Some examples of machine learning can include suggesting the best course of action for employees, predict waiting times, shipping times, or behavior models for risk prevention. In addition, data generated by machines offer insights into all areas of the production process when integrated throughout the supply chain.

Robots

Future robots aren’t projected to differ much from what we see in manufacturing today. What will change, however, is the learning aspect from previous behavior and the use of pattern recognition for improving results. The number of connected devices, how they interact with each other, and the volume of data are all expected to increase as well.

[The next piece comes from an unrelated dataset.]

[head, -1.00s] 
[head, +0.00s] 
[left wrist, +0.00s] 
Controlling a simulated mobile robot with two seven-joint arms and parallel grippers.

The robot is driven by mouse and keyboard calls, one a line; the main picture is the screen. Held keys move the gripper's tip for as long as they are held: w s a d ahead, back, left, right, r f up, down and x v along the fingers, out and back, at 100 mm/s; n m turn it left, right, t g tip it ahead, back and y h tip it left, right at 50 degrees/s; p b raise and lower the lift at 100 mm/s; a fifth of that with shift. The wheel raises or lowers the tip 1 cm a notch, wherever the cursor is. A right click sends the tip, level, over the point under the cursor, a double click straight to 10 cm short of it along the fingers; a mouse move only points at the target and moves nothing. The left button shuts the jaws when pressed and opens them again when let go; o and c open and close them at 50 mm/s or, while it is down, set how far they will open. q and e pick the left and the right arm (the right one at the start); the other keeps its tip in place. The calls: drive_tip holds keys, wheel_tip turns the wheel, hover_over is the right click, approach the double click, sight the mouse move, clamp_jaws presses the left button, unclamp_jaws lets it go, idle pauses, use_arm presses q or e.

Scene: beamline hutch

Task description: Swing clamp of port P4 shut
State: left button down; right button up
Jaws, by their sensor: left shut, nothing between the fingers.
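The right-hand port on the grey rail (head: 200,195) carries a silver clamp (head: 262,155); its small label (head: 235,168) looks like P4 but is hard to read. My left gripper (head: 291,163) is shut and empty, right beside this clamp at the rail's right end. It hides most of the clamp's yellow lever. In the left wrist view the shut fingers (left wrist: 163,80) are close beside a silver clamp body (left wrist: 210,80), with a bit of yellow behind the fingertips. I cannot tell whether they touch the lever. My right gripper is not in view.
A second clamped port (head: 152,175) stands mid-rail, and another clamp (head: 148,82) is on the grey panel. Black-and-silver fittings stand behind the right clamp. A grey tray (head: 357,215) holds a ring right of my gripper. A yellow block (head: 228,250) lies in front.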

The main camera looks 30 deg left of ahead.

Against the backdrop of connectivity, robots will continue to innovate, particularly in the areas of autonomous driving, dexterous carrying, moving, and so on. And, with movement data being connected with IT systems and teams across longer distances and even geographic locations, we will likely see this drive quicker and more effective business decisions.

B2B eCommerce

Today’s B2B eCommerce platforms must react to B2B buyer needs quickly, which tend to mirror those of B2C consumers. Preserving B2C-like experiences is difficult when B2Bs demand that custom checkout workflows, pricing rules, product data personalization, and other complex functions run in the background. Nevertheless, manufacturers such as Saltworks and Samuel Hubbard were able to digitally transform their stores by implementing OroCommerce, which allowed them to use a single website for segmentation and multichannel capabilities.

Aside from delivering the right product data to customers, B2B eCommerce platforms can automatically sync data with the ERP and WMS to cut down on inventory management efforts and the probability of human error. More importantly, B2B eCommerce systems allow manufacturers more flexibility in selling direct-to-customer or B2B2C without disrupting their existing channels.

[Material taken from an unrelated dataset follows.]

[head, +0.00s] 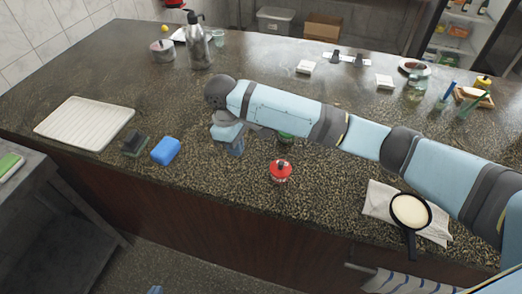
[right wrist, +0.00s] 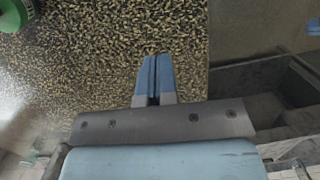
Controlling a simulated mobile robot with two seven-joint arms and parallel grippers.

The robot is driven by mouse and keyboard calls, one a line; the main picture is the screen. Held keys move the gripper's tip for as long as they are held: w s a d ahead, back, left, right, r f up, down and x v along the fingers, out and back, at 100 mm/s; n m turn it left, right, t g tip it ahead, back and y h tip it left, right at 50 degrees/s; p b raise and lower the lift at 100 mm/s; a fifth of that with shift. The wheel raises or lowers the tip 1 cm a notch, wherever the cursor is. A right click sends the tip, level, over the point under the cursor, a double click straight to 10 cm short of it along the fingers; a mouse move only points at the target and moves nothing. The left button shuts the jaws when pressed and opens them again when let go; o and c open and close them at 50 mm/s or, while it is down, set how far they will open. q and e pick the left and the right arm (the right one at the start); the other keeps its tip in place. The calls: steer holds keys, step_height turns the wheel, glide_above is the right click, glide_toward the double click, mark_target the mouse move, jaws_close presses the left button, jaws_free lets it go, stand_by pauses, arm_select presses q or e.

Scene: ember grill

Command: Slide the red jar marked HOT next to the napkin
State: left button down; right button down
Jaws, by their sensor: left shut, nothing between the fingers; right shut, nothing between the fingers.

Benefits of Digital Transformation in Manufacturing

As digital technologies evolve all around us, manufacturers are increasingly coming to crossroads: to transform and develop or stick with the tried, tested, and true methods. Digital transformation offers many benefits in the long term, including:

Better data usage

Digital transformation is about optimizing data usage in operations, and manufacturers can utilize data more effectively – feeding it to their B2B eCommerce, ERP, CRM, finance, warehousing systems, and more.

Improved processes

Digital transformation has the opportunity to revolutionize operations. For example, real-time insights can help monitor, resolve and even predict situations in order to optimize machinery lifecycles. This helps maintain error-free operation and avoid disruptions.

Increased innovation 

Innovation encourages innovation, so a digital transformation strategy sets the stage for a holistic approach to optimization. For example, utilizing smart factory capabilities in your ERP helps you improve your business performance, as well as the supply chain, too.

Smarter outsourcing

By introducing remote monitoring, troubleshooting, proactive maintenance coupled with data at their fingertips, manufacturers can not only prevent disruptions, they can also eliminate risks of rushed solutions.

Customer-centricity

Manufacturers can get closer to customers by launching a B2B eCommerce platform with separate portals for regions, brands or clients. Moreover, manufacturers can make use of sales data that accurately predict customer demand and adjust their production accordingly. 

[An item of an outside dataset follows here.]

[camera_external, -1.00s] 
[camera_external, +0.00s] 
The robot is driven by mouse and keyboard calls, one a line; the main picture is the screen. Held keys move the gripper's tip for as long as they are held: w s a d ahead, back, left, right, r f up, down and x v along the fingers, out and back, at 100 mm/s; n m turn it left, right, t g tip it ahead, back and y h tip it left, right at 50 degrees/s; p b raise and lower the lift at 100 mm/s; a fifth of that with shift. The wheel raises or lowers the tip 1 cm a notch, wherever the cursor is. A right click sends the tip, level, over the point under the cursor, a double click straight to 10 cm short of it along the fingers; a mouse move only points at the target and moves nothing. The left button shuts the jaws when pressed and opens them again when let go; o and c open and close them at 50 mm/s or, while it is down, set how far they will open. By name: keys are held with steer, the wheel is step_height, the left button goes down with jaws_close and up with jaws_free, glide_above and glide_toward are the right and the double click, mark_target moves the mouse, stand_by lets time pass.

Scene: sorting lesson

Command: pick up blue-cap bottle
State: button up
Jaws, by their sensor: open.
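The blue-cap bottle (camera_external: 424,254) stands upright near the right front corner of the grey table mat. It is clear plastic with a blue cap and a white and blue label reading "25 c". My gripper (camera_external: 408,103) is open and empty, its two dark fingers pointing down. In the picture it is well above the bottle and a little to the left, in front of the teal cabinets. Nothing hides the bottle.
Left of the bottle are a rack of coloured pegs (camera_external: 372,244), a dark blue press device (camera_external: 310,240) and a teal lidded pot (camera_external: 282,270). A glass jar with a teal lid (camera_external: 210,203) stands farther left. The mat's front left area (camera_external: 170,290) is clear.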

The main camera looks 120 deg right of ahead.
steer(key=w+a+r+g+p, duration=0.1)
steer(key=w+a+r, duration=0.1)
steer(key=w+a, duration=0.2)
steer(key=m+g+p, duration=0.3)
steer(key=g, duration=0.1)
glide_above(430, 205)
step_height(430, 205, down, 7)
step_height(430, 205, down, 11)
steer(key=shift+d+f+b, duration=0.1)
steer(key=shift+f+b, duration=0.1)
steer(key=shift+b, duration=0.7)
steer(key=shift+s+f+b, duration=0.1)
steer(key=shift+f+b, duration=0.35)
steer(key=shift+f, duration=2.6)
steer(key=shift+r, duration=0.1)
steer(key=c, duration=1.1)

How to Prepare for Digital Transformation in Manufacturing

Just like manufacturing, information and technology is not going anywhere. Because suppliers and distributors are also being exposed to Industry 4.0, IoT, and machine learning, they have grown to expect the same from manufacturers.

To keep up with expectations their partners and clients have out of their products and processes, manufacturers have no choice but to innovate. Manufacturing businesses looking to learn more about digital transformation can explore the four-part blog series we’ve prepared on the subject. 

How can Oro, Inc. help in your digital transformation?

Today’s businesses rely on complex and company-specific processes in order to attract customers, grow sales, and maintain all types of business relationships, such as quotations, contracts, and ordering functions. Thankfully, Oro, Inc. is perfectly positioned to help businesses harness the power of digital technology.

Oro’s CRM, being fully integrated with OroCommerce, offers businesses a unified view of B2C, B2B, sales, and customer data. This leads to greater resistance to market forces, increased agility, and the ability to seize new opportunities. 

Furthermore, Oro’s smooth synchronization with ERP, PIM and eProcurement systems gives you a single source of truth for business processes. With connected systems, businesses can better work towards a common goal and offer omni-channel experiences.

Lastly, Oro offers a time-tested platform with an ecosystem of developers, worldwide technology partners, and solution integrators. This means the right solution to the most difficult B2B eCommerce challenges is never out of reach, as Oro partners are focused on achieving client success and ensuring the best ROI from their technologies.

Conclusion

For the most part, digital transformation trends in manufacturing target customization and efficiency, agility and similar areas. However, any digital transformation strategy must never lose track of changing times. That’s why manufacturers should always remember that while digital transformation is inevitable, it should not be seen as a solution to any single area of manufacturing. Instead, it should be looked at as an ongoing process of getting and staying at the top of your market.